How can I not feel betrayed and depressed after this??? And WHY the FUCK wasn't Cuddy with him when he was admitted??? WHY WHY WHY WHY WHY WHY WHY WHY???????? Can someone answer me?? Someone with answers, with real answers, because right now I am in such a mental state that no words can express...
EDIT: Jesus Christ!!! A friend sent me the following that a House fan called Dr.IcemanGeorges from a greek House forum said and it totally killed me and brought me more tears to my eyes. Huddies, read... above all the sadness it might bring, it totally kills with its truth!
"Τί είναι το huddy sex μπροστά στον έρωτα, κυρίες μου? Υπάρχει μεγαλύτερη κατάκτηση για την cuddy από την άνευ όρων παράδοση του ίδιου του house και της ιδιοφυίας του στα χέρια της με αντάλλαγμα το χαμόγελό της, τα σημάδιά της, το κραγιόν της που θεραπεύουν τον πόνο του, τον ψυχικό και τον σωματικό? Αναρωτηθήκατε ποτέ πόσο πιο δυνατό και αληθινό και ωμό είναι αυτό το intentional delusion που τα vicodin γίνονται το κραγιόν της? ποιο huddy kiss και ποιο cuddy serenade, εδώ ο άνθρωπος αυταπατήθηκε την ευτυχία του στην αγκαλία της, υπάρχει άραγε milestone για το huddy πιο κολακευτικό από αυτό? Άρα λοιπόν ο shore μάλλον ξέρει τί κάνει ... Μόνο αυτός θα μετέτρεπε ένα νερόβραστο φιάσκο σε μία κολοσσιαία επιλογή αγάπης και επιβίωσης ... Δεν ξέρω αν θα αγαπήσει την cuddy όσο την stacy, ξέρω ότι ποτέ δεν εμπιστεύτηκε την αγάπη της όσο αυτήν της cuddy, ώστε να της χαρίσει το μυαλό του."

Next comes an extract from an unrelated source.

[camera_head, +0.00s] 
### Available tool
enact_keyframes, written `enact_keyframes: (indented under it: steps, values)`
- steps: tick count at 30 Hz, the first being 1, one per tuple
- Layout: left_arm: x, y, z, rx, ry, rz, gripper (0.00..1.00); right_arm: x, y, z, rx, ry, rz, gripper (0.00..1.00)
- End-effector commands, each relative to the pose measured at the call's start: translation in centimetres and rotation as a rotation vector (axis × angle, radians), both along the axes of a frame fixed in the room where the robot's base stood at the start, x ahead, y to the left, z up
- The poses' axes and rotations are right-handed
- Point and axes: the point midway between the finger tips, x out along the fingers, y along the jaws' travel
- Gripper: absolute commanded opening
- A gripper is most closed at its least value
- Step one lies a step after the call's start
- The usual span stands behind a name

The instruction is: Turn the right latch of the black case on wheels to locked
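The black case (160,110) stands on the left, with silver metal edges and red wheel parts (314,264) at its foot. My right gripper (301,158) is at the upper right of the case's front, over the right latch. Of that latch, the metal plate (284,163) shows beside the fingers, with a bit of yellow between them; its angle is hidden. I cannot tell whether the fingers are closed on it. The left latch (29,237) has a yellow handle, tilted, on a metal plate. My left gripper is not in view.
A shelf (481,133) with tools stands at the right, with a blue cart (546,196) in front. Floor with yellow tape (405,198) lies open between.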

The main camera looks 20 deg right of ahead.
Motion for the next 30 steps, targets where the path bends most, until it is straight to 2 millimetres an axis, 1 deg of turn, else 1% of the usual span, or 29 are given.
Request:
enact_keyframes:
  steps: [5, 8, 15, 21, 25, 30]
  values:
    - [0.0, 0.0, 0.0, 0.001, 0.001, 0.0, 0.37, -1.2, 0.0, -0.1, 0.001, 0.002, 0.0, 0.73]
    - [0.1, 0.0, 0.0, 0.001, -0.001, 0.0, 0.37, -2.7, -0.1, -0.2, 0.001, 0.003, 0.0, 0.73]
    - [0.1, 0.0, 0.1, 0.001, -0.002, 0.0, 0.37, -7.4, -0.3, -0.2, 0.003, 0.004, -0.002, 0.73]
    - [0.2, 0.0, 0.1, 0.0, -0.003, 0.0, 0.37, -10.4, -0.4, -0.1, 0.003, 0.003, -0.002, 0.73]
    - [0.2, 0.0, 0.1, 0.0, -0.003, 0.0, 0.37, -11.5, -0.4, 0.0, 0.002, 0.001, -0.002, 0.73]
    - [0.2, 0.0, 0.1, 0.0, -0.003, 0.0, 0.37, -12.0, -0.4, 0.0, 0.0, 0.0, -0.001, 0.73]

In English he says this: "What is Huddy sex in front of love, ladies? Is there a bigger conquer for Cuddy other than House's self and intellect's unconditional surrender to her hands in return to her smile, to her scars, to her lipstick that cure his pain, mentally and physically? Have you ever wondered how much more powerful and real and raw this intentional delusion is, that the vicodin turn into her lipstick? What huddy kiss and cuddy's serenade? The man totally delusioned his happiness in her arms, is there a more flattering milestone for Huddy than this? This means that shore probably knows what he is doing... He is the only one that would turn a soapy disaster into a major choice of love and survival... I don't know if he will ever love Cuddy as much as he loved Stacy, but I DO know that he never trusted her love so much as Cuddy's love that he would give her his mind..."
I AM DEAD!!! I am crying all over the place! I will never forgive DS for what he did to me, to all of us Huddy fans, especially if next year he doesn't deal with this disaster he created, but what this man said above.. NO WORDS DAMN IT!!!